• Work required: Exactly and only the lines from the one containing "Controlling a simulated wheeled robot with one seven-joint" through the one containing "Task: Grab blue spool" are to be repeated, both ends included.

• Data rows:
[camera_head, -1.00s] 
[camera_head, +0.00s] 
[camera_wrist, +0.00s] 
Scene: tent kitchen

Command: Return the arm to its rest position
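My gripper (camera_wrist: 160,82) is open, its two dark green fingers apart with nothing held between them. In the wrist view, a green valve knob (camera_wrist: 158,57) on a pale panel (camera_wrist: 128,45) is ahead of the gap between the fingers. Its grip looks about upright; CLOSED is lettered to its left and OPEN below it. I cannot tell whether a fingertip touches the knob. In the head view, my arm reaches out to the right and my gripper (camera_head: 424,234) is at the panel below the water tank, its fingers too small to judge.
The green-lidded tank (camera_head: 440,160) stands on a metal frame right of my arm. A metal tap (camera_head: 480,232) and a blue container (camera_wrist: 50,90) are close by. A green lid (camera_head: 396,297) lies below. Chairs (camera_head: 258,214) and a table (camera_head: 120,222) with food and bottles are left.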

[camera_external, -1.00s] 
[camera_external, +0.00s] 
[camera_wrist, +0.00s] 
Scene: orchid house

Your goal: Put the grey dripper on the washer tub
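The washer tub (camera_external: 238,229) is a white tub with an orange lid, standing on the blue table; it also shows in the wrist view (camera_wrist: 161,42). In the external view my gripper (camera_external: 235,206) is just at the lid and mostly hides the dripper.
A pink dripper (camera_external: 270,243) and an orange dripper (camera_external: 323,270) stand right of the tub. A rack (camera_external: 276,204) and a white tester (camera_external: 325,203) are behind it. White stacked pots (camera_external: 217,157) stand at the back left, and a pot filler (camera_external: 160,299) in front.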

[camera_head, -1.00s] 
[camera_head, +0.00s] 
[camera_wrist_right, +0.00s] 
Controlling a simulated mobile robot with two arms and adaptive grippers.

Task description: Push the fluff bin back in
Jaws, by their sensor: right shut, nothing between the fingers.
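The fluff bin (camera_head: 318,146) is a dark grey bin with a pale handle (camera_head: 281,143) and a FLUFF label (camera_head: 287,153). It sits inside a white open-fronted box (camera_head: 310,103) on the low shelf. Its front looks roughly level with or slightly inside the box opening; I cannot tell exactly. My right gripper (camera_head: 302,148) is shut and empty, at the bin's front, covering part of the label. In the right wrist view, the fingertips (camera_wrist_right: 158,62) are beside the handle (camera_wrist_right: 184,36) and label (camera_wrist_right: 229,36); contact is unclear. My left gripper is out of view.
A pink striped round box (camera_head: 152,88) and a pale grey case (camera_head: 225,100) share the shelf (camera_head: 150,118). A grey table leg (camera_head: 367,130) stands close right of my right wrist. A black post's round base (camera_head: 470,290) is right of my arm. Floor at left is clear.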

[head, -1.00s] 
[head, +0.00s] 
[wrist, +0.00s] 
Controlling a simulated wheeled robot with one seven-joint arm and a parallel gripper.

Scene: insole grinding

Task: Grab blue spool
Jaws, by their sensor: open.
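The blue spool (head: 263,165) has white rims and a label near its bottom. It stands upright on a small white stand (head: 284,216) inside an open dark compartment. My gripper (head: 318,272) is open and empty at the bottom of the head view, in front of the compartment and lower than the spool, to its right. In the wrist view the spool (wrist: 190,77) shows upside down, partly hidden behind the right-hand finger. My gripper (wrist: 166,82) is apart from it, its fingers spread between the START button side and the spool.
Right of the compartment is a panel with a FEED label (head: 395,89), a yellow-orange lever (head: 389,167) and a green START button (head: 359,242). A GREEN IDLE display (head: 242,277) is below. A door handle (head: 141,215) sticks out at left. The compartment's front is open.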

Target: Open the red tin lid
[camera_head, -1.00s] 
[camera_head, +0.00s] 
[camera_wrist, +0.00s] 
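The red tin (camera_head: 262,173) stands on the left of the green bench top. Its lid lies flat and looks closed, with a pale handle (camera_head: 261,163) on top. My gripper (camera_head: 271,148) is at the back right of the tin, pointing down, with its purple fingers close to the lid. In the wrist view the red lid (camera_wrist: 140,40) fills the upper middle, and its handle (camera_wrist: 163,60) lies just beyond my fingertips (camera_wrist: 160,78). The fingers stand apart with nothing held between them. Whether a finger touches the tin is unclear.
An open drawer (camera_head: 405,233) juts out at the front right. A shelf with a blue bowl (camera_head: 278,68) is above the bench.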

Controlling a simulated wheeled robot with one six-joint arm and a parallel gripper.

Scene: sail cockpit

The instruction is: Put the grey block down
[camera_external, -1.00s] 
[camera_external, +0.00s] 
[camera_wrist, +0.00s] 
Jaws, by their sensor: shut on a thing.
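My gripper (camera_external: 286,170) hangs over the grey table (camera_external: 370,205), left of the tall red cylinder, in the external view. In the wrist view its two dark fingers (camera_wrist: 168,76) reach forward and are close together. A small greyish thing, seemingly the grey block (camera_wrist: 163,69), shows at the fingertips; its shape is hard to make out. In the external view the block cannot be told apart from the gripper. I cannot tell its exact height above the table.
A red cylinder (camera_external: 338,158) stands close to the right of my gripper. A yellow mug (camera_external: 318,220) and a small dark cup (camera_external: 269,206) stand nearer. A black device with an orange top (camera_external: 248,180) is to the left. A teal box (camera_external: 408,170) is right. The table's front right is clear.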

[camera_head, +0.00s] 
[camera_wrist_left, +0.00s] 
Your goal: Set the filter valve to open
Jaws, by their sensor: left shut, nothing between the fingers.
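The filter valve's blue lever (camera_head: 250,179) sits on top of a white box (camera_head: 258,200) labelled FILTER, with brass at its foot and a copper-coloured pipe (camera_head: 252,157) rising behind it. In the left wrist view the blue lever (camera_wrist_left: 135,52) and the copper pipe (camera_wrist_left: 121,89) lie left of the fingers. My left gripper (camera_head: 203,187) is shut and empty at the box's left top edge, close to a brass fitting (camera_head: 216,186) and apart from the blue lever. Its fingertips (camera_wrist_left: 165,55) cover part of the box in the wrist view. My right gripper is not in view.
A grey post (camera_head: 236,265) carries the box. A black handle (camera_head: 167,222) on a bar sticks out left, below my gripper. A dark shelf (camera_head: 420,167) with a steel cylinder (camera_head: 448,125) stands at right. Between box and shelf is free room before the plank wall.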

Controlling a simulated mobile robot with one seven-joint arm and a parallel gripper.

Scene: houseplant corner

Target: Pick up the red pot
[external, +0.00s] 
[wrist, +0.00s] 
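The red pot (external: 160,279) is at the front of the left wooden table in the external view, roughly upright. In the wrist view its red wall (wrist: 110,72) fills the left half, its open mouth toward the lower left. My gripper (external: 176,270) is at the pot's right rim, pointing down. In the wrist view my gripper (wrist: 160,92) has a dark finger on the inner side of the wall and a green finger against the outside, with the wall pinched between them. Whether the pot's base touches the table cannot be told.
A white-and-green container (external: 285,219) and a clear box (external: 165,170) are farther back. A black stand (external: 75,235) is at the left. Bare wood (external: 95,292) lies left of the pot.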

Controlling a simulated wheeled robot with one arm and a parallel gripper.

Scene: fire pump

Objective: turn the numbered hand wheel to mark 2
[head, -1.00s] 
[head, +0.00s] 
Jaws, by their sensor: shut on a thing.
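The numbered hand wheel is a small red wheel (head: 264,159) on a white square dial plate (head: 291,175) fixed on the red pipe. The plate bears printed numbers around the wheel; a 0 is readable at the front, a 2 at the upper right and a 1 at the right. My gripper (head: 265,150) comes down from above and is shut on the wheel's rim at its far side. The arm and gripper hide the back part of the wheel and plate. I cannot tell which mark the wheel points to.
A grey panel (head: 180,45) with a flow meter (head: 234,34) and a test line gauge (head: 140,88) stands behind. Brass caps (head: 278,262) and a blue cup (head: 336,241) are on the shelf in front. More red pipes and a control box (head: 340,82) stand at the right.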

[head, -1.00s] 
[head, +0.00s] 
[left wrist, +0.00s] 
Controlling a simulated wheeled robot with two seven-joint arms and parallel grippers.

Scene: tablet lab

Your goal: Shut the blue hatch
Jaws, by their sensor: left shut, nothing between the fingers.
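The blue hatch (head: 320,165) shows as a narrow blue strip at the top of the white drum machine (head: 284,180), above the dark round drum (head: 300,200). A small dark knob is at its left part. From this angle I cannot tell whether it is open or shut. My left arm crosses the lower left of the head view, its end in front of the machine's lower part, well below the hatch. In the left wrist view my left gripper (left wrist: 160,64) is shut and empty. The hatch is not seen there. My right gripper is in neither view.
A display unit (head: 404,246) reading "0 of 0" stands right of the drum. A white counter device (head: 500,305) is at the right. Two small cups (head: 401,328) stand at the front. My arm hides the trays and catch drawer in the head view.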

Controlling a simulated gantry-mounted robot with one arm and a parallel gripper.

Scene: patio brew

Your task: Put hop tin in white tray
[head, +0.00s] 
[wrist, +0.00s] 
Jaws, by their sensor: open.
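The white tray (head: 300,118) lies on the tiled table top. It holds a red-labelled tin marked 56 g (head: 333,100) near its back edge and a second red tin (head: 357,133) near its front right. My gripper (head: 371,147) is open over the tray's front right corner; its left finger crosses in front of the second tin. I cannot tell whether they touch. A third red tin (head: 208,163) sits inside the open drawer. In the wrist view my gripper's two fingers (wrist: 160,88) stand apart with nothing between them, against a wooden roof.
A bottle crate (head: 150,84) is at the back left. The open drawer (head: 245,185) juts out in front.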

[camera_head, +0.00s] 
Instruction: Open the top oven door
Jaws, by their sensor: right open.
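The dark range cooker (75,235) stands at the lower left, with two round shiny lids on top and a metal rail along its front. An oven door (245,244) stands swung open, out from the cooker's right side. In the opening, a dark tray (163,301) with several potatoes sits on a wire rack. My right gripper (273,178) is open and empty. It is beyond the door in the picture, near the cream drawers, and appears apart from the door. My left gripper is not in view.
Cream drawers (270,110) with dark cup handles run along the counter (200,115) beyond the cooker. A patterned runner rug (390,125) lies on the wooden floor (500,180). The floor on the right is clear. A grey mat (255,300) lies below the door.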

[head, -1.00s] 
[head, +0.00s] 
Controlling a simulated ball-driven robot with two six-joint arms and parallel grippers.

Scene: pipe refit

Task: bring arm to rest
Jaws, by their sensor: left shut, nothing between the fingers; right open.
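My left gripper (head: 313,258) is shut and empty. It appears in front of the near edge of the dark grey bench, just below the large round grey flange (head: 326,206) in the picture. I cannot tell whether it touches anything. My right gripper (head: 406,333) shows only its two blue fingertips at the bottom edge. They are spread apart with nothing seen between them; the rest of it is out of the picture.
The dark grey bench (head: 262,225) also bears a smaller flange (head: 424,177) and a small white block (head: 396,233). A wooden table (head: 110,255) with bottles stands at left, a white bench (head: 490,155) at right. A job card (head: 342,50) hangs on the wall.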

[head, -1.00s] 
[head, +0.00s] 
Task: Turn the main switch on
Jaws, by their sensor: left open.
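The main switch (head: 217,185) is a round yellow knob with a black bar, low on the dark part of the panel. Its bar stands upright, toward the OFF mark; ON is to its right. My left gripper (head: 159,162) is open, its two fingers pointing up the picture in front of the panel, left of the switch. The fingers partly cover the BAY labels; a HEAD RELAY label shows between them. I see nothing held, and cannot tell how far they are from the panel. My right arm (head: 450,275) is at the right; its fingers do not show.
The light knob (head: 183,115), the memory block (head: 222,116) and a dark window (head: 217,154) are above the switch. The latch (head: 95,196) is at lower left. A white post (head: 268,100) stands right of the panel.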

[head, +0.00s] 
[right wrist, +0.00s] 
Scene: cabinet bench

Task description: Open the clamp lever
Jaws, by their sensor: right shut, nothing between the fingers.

• Response to the task:
Controlling a simulated wheeled robot with one seven-joint arm and a parallel gripper.

Scene: insole grinding

Task: Grab blue spool

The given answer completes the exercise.